Septembre 2013 : diffusion dans Envoyé spécial (France 2) du documentaire réalisé par Amandine Chambellan : « Villeneuve, le rêve brisé ». Ce n’est pas le premier documentaire négatif sur le quartier, mais celui-ci va encore plus loin que les précédents dans l’outrance. D’autant plus que la réalisatrice avait rencontré beaucoup de gens du quartier qui ont cru qu’elle montrerait aussi des éléments positifs. La goutte d’eau qui fait déborder le vase, il n’y a que du noir dans ce film, aucun espoir, que de la peur et de la violence. Or ce n’est pas la réalité de ce quartier. Tellement pas que les habitants se mobilisent massivement, jusqu’à aller porter plainte contre France Télévision. La plainte n’a pas abouti pour des raisons juridiques, mais la mobilisation des habitants avait tout de même contraint le CSA, pourtant peu coutumier du fait, à publier un communiqué réprobateur :



Le Conseil est intervenu auprès de France Télévisions à la suite de la
diffusion, dans l’émission Envoyé spécial du 26 septembre 2013 sur
France 2, du reportage intitulé « Villeneuve : le rêve brisé »,
portant sur ce quartier populaire de Grenoble. Il considère en effet
que la chaîne a manqué aux obligations déontologiques prévues à
l’article 35 de son cahier des charges, la nécessité d’assurer la
diversité des points de vue sur un sujet prêtant à controverse n’ayant
pas été totalement respectée le reportage n’apparaissant pas
suffisamment équilibré. Il déplore en particulier que seuls les
aspects négatifs du quartier aient été mis en avant, stigmatisant
l’ensemble du quartier de la Villeneuve. Les rares éléments positifs
abordés à l’antenne ont été systématiquement dévalorisés par la mise
en avant de la violence et du climat hostile qui régneraient dans ce
quartier.



Vincent Massot ne connaissait pas le quartier de la Villeneuve, mais la mobilisation des habitants attisa d’autant plus sa curiosité que son père avait en 1973 réalisé un documentaire intitulé : « Une raisonnable utopie ou l’expérience de Grenoble » (je vous en avait parlé ici : http://www.senscritique.com/film/Une_raisonnable_utopie_ou_l_experience_de_Grenoble/critique/47608689 ). Vincent Massot voulut en savoir plus et décida de réaliser un film qui serait à la fois une sorte d’écho de celui de son père et de celui d’Envoyé spécial. Son objectif n’est pas ici de donner une image positive ou négative du quartier, mais de tenter de comprendre quelles logiques journalistiques ont pu mener à la réalisation d’un reportage aussi contraire à la réalité, bien plus complexe que ce qu’on pouvait en apercevoir dans le documentaire d’Envoyé spécial.

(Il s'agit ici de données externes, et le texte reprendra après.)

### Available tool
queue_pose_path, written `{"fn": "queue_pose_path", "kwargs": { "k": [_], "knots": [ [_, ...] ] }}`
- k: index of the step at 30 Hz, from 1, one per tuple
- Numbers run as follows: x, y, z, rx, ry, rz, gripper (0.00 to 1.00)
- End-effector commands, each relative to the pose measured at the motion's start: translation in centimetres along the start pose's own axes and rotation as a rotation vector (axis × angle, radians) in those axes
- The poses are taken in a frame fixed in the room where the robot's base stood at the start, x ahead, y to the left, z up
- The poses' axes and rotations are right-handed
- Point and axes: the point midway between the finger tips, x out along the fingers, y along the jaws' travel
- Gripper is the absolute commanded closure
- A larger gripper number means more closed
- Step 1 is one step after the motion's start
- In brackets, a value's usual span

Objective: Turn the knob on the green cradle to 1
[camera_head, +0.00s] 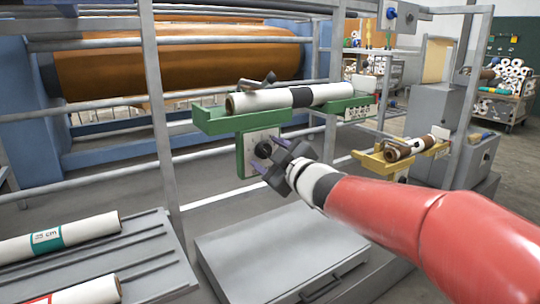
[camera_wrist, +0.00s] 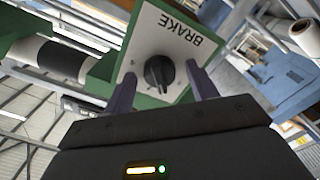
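The green cradle (camera_head: 222,122) holds a white roll (camera_head: 270,100) with a dark band. A green plate hangs below it, with a white face panel (camera_wrist: 172,42) reading "BRAKE", upside down in the wrist view. On the panel is a round black knob (camera_wrist: 159,74), which also shows in the head view (camera_head: 263,149). My gripper (camera_head: 268,154) is at the plate. In the wrist view my gripper (camera_wrist: 161,80) is open, one purple finger on either side of the knob, with gaps between. I cannot read any number marks or tell whether the fingertips are level with the knob.
A yellow cradle (camera_head: 372,160) with a smaller roll stands to the right. A grey rail frame (camera_head: 157,100) crosses close on the left. A sloped rack (camera_head: 150,250) with white rolls is at lower left, and a grey box (camera_head: 280,265) lies below my arm.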

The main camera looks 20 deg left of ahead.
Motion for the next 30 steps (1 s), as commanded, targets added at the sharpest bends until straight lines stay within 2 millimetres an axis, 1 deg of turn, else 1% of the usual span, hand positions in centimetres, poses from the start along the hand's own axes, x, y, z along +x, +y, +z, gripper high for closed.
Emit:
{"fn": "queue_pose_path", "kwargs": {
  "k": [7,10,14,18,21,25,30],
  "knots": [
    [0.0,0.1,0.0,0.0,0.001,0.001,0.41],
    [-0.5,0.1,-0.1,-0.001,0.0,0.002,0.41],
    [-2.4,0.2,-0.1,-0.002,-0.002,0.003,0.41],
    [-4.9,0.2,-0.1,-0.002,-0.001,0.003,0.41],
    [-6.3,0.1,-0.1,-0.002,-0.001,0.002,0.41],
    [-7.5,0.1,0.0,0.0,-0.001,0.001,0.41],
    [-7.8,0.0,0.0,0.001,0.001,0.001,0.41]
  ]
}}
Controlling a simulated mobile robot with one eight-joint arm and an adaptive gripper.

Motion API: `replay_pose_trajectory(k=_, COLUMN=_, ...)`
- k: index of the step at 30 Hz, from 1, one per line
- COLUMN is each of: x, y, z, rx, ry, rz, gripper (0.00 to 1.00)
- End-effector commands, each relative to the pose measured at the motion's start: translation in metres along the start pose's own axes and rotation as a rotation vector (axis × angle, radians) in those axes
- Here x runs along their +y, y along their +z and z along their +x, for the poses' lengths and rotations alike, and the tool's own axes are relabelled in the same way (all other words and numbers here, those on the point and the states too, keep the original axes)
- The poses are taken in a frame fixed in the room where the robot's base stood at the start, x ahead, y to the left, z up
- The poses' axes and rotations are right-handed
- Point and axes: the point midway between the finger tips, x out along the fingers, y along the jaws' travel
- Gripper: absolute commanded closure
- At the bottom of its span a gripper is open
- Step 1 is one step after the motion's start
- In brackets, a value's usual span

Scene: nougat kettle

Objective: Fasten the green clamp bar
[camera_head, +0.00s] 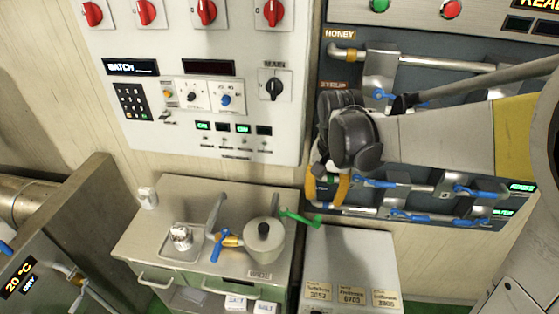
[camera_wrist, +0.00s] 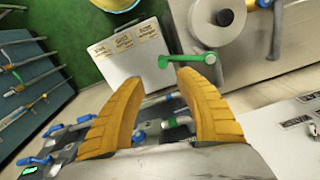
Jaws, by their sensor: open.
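The green clamp bar (camera_head: 300,217) is at the right edge of the counter, just right of the lidded pot, and slants down to the right. In the wrist view the green bar (camera_wrist: 186,60) lies just beyond my fingertips, near the gap between them. My gripper (camera_wrist: 160,85) is open and empty, with two yellow ribbed fingers apart. In the head view my gripper (camera_head: 328,188) hangs above and to the right of the bar, its fingers partly hidden behind the wrist. I cannot tell whether the bar's end touches anything.
A grey lidded pot (camera_head: 264,243) with a blue-handled valve (camera_head: 224,240) stands left of the bar. A labelled grey box (camera_head: 350,265) is at the right. Pipes with blue valve handles (camera_head: 410,216) line the wall panel behind my gripper. A white control panel (camera_head: 200,80) is at upper left.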

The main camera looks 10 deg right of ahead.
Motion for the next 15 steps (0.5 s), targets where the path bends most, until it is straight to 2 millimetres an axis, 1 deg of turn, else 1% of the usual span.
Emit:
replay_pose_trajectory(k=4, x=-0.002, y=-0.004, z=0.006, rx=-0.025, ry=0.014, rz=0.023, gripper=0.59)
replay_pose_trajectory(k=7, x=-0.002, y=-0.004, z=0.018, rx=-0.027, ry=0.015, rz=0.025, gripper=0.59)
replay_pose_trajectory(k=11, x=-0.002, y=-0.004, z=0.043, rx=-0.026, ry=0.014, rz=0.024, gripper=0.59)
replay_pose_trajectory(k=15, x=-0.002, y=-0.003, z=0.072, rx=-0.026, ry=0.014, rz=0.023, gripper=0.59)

Il y a déjà les conditions de production de ce film, un contrat ayant été signé en décembre 2012, le film devant s’intituler alors « la Villeneuve : de l’utopie à l’enfer » ! A ce moment, la journaliste n’était pas venue une fois dans le quartier, le « repérage » n’ayant eu lieu en janvier 2013. Voilà un premier point soulevé à juste titre par Vincent Massot. Ce film est une commande dont le contenu était décidé à l’avance, le travail de la journaliste sur place étant non pas de couvrir objectivement un sujet mais de trouver des témoignages et images qui permettraient de montrer ce quartier comme un enfer. Un journaliste a le droit de choisir un angle (ex : la violence dans un quartier) mais sa déontologie devrait le mener à montrer la réalité de la situation, même si elle ne colle pas avec ce qu’il en pensait au préalable ! Ce qui n’a pas du tout été le cas ici. Comme le dit un intervenant, dans ce genre de reportage, il n’est pas question d’un travail journalistique mais de « faire émerger des types de décor, des types de personnages, des types de situation ».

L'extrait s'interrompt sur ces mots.